Step 2: Remove Production Friction
Your editing process should be fast, predictable, and require minimal involvement from you:
- Upload footage
- Provide clear brief
- Review edit
- Publish
If your current process has 15 steps and requires constant follow-up, you need a better system.
Step 3: Define Clear Goals for Your Content
Every video should answer:
- What’s the objective?
- Who’s the audience?
- What action do we want them to take?
- How will we measure success?
No more “let’s make a video about X” without strategic intent.
Step 4: Scale Smartly
Once you find a format that works, double down. Create systems to produce more of what’s working instead of constantly reinventing the wheel.
The successful 23% aren’t creating 47 different types of videos. They’re creating variations on 3-5 proven formats.
Step 5: Track What Matters
Stop obsessing over view counts. Start tracking:
- Click-through rates on your CTAs
- Lead generation from video content
- Sales attributed to video touchpoints
- Email signups from video landing pages
- Customer questions answered by video content
If video isn’t driving business outcomes, either your content or your measurement is broken.
The Uncomfortable Truth
You already know video works. You’ve seen the stats. You’ve watched your competitors grow using it.

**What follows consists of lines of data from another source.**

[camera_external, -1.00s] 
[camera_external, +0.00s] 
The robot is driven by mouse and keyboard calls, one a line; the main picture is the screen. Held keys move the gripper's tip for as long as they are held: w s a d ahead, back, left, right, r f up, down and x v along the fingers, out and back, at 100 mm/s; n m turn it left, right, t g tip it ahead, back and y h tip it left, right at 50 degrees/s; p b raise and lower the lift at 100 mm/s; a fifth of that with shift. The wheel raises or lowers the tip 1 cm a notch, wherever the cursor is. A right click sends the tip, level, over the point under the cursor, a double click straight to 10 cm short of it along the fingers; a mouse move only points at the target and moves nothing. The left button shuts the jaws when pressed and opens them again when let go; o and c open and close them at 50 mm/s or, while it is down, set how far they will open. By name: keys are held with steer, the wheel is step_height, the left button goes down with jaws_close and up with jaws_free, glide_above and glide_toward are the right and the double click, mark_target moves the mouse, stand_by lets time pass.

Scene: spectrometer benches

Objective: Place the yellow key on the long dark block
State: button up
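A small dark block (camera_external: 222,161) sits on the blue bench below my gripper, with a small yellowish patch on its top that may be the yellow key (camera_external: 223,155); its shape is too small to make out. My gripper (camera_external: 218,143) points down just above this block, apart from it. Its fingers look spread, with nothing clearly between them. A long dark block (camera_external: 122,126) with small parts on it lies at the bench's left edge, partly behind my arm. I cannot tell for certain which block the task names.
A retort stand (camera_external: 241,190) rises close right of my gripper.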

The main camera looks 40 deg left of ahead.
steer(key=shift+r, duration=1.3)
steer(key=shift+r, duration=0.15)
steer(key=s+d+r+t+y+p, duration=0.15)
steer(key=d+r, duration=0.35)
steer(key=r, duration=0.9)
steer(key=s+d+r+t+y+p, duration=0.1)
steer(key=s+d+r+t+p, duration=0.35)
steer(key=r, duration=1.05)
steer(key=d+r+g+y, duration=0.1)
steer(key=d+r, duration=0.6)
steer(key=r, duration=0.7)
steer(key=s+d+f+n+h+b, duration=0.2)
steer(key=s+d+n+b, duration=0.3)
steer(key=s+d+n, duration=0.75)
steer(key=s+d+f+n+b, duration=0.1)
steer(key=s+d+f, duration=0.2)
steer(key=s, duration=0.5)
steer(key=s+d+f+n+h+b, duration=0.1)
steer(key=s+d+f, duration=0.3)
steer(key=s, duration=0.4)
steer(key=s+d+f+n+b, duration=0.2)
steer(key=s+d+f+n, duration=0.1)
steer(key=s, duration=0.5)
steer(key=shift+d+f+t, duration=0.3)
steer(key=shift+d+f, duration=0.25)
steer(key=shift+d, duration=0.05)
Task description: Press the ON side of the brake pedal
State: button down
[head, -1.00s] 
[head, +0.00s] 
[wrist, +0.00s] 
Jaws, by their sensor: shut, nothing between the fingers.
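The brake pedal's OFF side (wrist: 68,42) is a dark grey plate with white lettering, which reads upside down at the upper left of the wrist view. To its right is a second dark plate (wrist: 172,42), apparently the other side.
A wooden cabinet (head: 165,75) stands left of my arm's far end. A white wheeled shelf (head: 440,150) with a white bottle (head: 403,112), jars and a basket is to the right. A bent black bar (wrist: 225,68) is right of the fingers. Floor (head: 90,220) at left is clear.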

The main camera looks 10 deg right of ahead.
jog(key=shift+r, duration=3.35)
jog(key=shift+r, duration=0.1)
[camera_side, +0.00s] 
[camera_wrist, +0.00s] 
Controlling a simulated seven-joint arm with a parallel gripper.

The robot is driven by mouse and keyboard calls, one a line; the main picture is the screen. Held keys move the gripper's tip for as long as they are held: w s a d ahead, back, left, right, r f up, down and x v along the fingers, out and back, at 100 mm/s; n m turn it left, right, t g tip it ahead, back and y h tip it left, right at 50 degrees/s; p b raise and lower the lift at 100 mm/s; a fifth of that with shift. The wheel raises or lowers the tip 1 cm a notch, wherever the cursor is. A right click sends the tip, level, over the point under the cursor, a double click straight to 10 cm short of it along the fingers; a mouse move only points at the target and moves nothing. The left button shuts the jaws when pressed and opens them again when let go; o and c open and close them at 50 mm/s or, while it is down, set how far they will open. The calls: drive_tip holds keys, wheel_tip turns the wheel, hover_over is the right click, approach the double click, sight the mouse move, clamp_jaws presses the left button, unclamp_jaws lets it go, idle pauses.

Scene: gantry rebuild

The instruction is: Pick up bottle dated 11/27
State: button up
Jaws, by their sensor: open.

The question isn’t whether video can generate ROI for your business.
The question is whether you’re willing to do what the successful 23% do:
- Commit to consistency
- Invest in quality
- Remove production friction
- Think strategically
- Measure what matters
If you’re not willing to do those things, video won’t work for you—not because video doesn’t work, but because half-measures never do.
But if you ARE willing to commit, the opportunity is massive. While 77% of businesses fumble their way through video marketing with inconsistent results, you can be the outlier who actually makes it work.
The successful 23% aren’t magic. They just have better systems.